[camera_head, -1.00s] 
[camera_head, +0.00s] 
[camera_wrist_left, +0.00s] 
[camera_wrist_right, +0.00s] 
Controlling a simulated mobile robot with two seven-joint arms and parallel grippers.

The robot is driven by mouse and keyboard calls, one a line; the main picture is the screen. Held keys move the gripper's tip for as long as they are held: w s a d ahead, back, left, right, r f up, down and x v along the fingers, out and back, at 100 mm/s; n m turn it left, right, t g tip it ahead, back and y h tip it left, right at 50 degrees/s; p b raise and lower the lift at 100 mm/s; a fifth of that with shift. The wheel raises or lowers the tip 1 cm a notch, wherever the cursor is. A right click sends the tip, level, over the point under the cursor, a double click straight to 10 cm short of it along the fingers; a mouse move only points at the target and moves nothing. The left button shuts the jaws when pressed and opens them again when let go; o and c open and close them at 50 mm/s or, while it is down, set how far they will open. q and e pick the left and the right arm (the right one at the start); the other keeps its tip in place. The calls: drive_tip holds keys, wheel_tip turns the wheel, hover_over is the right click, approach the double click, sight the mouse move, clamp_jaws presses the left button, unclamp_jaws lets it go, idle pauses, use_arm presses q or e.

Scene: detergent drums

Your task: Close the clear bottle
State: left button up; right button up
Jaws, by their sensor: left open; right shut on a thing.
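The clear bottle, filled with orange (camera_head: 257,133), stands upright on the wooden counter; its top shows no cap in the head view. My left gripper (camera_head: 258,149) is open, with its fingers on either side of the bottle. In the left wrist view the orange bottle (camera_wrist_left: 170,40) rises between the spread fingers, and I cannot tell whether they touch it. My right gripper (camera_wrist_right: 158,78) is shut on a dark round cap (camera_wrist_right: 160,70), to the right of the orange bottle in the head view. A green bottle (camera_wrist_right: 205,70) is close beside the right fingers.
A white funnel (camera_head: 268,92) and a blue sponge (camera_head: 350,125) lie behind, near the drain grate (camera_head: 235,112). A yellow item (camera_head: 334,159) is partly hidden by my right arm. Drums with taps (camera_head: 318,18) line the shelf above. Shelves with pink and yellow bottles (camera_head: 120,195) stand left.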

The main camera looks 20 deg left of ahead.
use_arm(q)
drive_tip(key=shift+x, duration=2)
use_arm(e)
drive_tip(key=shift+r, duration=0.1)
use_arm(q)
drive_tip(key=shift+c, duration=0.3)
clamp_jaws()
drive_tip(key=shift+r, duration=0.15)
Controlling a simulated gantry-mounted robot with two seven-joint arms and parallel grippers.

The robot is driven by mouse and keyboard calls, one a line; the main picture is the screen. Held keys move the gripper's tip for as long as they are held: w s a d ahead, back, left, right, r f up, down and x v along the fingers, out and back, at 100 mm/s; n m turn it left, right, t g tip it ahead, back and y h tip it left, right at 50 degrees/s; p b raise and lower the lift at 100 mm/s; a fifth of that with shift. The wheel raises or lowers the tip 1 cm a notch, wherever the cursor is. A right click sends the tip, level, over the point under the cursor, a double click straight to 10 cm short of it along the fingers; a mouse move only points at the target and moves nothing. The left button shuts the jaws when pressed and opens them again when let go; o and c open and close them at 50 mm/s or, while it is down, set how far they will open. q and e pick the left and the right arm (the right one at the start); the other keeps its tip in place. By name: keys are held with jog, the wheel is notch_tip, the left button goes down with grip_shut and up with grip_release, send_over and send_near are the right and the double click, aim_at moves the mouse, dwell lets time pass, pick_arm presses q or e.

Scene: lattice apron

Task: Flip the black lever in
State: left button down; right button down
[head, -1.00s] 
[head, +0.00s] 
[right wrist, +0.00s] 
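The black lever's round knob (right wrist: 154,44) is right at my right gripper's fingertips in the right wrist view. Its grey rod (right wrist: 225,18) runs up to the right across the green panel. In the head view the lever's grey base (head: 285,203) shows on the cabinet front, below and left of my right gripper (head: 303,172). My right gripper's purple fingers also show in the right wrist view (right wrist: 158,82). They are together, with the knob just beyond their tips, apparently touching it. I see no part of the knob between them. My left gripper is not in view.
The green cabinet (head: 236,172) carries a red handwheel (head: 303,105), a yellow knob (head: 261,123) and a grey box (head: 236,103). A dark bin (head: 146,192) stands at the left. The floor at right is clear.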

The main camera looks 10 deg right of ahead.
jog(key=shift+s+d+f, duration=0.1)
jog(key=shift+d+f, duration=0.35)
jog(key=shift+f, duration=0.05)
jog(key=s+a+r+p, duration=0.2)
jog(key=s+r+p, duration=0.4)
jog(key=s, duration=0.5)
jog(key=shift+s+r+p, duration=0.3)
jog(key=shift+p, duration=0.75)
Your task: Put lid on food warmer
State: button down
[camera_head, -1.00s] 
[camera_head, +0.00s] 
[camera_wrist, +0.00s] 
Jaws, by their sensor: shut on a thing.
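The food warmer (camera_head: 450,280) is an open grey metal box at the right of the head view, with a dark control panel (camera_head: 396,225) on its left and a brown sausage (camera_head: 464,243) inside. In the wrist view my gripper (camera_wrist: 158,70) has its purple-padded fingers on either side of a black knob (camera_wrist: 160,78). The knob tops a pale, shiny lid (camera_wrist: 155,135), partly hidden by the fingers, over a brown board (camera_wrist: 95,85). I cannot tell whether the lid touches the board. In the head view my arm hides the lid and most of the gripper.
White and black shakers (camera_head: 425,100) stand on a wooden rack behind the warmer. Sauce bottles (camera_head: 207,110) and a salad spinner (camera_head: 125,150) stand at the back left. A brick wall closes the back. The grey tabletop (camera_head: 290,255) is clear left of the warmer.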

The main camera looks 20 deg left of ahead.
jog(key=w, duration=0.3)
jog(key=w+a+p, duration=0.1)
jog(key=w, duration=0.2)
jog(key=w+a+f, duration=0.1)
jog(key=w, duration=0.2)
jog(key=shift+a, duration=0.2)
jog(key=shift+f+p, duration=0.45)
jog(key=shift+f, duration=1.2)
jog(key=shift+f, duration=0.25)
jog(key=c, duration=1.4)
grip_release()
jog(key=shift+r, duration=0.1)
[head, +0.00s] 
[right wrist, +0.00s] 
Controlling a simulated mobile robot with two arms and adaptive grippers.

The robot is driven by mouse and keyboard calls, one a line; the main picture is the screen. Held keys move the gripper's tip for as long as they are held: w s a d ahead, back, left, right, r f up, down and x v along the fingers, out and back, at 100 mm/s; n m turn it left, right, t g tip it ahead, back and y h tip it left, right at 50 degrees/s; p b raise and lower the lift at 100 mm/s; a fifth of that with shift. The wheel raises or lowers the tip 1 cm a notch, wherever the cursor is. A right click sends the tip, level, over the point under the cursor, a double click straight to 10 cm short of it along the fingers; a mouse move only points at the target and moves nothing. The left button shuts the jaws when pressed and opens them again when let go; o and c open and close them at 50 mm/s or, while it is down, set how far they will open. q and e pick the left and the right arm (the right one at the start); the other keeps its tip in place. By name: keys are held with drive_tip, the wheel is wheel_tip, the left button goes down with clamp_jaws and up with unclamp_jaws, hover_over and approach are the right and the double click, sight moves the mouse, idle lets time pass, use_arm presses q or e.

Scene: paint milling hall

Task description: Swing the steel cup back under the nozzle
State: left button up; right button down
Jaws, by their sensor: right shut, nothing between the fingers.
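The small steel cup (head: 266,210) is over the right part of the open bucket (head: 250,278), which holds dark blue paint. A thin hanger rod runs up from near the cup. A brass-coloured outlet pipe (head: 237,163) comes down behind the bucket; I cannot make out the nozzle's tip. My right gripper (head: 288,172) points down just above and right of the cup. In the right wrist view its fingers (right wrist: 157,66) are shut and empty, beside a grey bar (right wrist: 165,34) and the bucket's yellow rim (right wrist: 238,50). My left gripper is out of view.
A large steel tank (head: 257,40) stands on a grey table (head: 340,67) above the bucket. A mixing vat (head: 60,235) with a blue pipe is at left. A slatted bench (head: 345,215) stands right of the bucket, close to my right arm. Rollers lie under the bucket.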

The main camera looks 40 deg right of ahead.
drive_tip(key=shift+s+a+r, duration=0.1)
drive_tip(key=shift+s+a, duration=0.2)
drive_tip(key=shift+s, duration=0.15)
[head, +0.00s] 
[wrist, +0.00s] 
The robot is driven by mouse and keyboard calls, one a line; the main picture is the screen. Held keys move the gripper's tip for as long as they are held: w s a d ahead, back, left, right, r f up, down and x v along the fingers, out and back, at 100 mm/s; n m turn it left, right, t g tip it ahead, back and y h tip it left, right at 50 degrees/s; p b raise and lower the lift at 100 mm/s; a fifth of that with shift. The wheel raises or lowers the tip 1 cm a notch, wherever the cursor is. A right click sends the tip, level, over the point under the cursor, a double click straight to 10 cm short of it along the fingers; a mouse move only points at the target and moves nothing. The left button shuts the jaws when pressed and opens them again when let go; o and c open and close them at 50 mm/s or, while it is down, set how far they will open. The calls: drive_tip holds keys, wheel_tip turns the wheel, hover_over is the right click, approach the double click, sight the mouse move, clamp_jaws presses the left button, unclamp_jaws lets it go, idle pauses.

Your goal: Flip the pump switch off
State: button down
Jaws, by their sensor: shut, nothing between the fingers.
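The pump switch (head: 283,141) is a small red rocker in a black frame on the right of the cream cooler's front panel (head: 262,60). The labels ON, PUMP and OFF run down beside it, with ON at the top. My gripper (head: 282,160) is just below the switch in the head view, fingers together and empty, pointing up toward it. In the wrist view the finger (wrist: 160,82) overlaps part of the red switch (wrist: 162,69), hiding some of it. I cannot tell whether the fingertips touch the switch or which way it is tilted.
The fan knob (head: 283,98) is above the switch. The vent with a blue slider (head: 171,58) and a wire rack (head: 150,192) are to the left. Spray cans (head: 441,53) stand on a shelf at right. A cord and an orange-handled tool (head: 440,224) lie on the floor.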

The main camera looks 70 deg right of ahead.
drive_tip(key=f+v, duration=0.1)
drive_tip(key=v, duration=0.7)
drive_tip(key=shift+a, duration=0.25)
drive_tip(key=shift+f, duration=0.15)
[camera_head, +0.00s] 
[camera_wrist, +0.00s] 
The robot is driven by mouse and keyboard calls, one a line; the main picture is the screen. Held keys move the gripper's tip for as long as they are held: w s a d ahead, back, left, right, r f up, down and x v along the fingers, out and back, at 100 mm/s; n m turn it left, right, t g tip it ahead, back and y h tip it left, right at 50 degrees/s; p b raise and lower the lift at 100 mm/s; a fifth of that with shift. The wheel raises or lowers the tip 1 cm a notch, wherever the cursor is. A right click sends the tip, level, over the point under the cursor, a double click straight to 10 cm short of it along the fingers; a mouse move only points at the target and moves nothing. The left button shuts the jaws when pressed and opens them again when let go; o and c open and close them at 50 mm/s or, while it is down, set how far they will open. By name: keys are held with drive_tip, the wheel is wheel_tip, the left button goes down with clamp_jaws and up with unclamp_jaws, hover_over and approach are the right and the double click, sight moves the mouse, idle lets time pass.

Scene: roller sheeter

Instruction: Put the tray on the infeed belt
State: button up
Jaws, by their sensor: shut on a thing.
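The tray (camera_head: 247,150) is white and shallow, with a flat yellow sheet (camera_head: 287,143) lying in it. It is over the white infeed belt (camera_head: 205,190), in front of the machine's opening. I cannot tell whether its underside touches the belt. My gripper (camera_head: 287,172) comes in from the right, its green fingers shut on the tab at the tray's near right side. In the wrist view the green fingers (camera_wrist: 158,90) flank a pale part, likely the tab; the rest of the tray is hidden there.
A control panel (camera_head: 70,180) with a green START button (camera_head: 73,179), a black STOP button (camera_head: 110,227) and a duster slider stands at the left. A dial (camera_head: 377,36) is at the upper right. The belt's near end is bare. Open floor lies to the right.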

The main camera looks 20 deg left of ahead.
++++
What you are asked to do: Using the listing above, pick out each line that contains the word "simulated", then copy it.

Solution:
Controlling a simulated mobile robot with two seven-joint arms and parallel grippers.
Controlling a simulated gantry-mounted robot with two seven-joint arms and parallel grippers.
Controlling a simulated mobile robot with two arms and adaptive grippers.

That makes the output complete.